Hundreds of thousands of manmade objects orbit the Earth, but fewer than 5,000 are operational satellites. The most congested area sits within 2000km of the Earth’s surface, known as low Earth orbit (LEO), where collisions can cause further debris. If this problem is not addressed, space junk threatens to make space exploration and satellite launches impossible. It also poses a hazard to existing satellites, which make an important contribution to the UK’s military capability.
To tackle this problem, the Inter-Agency Space Debris Coordination Committee (IADC) has proposed that all LEO satellites should be de-orbited within 25 years.

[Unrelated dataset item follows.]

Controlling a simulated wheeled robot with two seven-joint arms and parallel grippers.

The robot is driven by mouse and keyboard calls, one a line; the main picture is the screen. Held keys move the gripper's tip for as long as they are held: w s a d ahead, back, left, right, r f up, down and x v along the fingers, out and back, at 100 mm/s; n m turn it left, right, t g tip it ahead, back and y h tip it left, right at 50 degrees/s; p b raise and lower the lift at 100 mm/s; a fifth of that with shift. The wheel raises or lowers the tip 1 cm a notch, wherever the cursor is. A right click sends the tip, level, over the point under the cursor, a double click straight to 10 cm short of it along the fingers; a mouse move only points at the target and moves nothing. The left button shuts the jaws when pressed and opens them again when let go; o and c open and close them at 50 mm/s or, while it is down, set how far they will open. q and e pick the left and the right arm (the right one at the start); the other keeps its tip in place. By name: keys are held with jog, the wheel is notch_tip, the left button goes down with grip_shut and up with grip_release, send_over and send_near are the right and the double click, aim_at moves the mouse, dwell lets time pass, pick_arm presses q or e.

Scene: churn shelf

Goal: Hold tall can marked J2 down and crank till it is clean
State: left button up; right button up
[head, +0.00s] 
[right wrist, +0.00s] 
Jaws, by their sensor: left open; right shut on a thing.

However, the traditional de-orbiting rocket method is expensive. As part of a large collaboration with industry, government and academia, Dstl space scientists are leading in exploring alternative methods.
The Daedalus experiment – part of the Space Situational Awareness Project in Dstl’s Space Programme – is exploring the effect on satellites of so-called Icarus ‘de-orbit sails’, made of 25 micrometre-thick aluminium-coated Kapton, a high heat-resistant polyimide film. When deployed, the sail increases drag, causing a controlled descent into the Earth’s atmosphere where the satellite will burn up.
Sean Murphy, a principal scientist in Dstl’s Space Programme, said: “It’s vitally important that we remove satellites that have reached end of life so they don’t remain in orbit as pieces of space junk.”
The first Daedalus trial has just started. A Canadian satellite, known as CanX-7, deployed its de-orbiting sail in early May 2017 and is expected to burn up in the Earth’s atmosphere in around two years’ time. Two other satellites have been fitted with Icarus de-orbit sails created by Cranfield University and are expected to start their descents later this year.
The experiment results will help to characterise changes in the brightness of the satellite caused by the sail deployment, quantify the drag increase that is due to the de-orbit sail, and critically compare different orbital dynamics models.